When Johnsons were obliged to quit Whitegate, Lhenpe Artnwe/Middle Park, upriver of Schwarz crescent, was an option. A huge rivergum’s claw-like root system mid river earned its emu tree status and was an excellent campsite.

Kwekatje / unitiated boys, travelling north, were represented in such trees. Janet Johnson had been born in its shade. Her husband, Gregory would later lose his glass eye there.

Drinking parties and card games continued as did the inevitable disputes and squabbling, often exacerbated by grog. This was theatre for tourist cameras trained from the safe distance of the footbridge.
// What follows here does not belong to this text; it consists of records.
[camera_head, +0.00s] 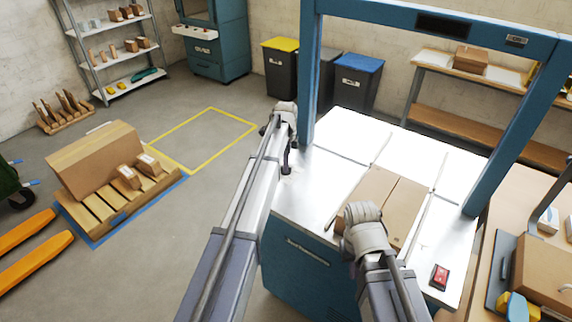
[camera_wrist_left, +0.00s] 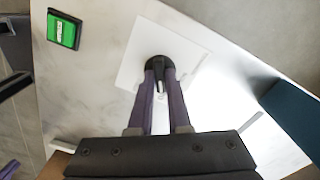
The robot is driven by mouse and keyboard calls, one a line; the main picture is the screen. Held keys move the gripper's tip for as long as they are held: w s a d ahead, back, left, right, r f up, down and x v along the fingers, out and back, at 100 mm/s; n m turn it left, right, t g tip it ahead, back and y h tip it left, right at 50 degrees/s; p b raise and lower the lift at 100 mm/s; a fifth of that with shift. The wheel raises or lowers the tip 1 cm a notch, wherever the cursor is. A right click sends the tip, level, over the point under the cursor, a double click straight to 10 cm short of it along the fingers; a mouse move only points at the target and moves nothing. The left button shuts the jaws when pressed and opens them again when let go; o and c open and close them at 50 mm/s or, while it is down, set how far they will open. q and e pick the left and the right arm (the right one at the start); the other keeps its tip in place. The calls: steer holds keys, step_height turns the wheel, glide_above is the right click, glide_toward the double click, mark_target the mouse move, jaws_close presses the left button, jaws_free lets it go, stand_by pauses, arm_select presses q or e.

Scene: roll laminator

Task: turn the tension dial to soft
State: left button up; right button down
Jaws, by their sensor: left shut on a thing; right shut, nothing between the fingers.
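The tension dial (camera_wrist_left: 157,63) is a small dark round knob on a pale square plate in the left wrist view. My left gripper (camera_wrist_left: 160,80) is shut on it, with a purple finger on each side. In the head view my left gripper (camera_head: 287,168) points down at the near left corner of the machine top, and the dial is hidden there. The dial's marks and setting cannot be read. My right gripper (camera_head: 364,232) is over the machine top by the brown carton, shut and empty; its fingertips are mostly hidden by its wrist.
The blue machine frame (camera_head: 311,70) rises as an arch over the pale top (camera_head: 335,165). A brown carton (camera_head: 385,200) lies on the top. A red switch (camera_head: 439,276) is at the near right; a green button (camera_wrist_left: 64,30) shows in the wrist view. A loaded pallet (camera_head: 110,205) stands left.

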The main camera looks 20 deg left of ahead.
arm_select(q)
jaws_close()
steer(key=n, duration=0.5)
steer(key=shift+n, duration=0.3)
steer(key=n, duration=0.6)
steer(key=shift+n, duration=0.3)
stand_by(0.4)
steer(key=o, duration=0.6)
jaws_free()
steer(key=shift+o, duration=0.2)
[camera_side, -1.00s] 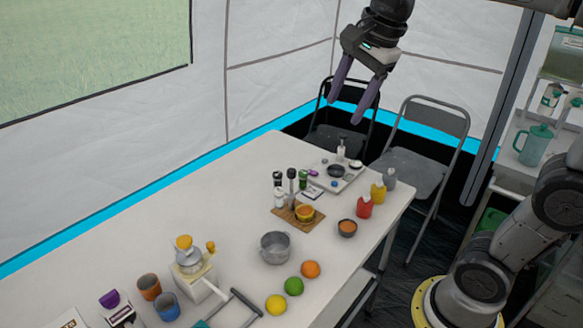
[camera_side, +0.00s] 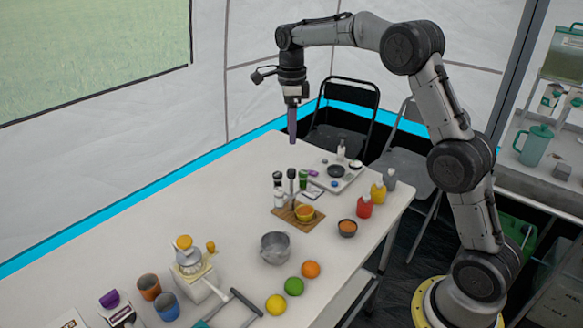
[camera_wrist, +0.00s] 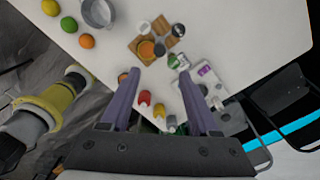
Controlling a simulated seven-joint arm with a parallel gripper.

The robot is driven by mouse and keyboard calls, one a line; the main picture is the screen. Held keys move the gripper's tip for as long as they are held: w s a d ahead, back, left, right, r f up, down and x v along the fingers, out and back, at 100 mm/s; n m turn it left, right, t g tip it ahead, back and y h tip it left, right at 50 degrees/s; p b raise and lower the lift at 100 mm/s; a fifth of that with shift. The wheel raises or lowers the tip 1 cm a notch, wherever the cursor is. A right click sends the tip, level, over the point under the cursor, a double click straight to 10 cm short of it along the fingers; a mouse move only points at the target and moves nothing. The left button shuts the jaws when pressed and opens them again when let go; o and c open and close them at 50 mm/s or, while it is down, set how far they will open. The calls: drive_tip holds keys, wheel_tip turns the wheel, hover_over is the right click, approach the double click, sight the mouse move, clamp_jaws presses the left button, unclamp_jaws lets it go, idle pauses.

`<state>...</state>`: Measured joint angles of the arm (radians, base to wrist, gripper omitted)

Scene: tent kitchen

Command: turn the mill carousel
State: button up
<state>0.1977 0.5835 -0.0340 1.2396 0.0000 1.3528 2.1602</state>
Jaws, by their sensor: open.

It was also the focus of Town and Tangentyere Councils, police and Night Patrols.

In one of the many attempts over the decades to curb indigenous public drinking, a law prohibiting consumption within two kilometres of a liquor outlet resulted in a daily round up of drinking parties in the riverbed. Opened grog would be tipped into the sand. Unsealed cans and cartons would be confiscated.

It was a common to see, most likely novice police drivers inexperienced in negotiating deep sand, bogging. Hence the ludicrous situation of having to release recently apprehended culprits to help free the 4WD paddy wagon before returning to the cage and proceeding to either the sobering up shelter or a police cell.

Joe Cleary, Edward Neal and Gregory Johnson, who are re-enacting this farce, felt such labours entitled potential charges to be dropped.

PAINTING: Pushing Upriver, 1993

We need ‘critical minerals’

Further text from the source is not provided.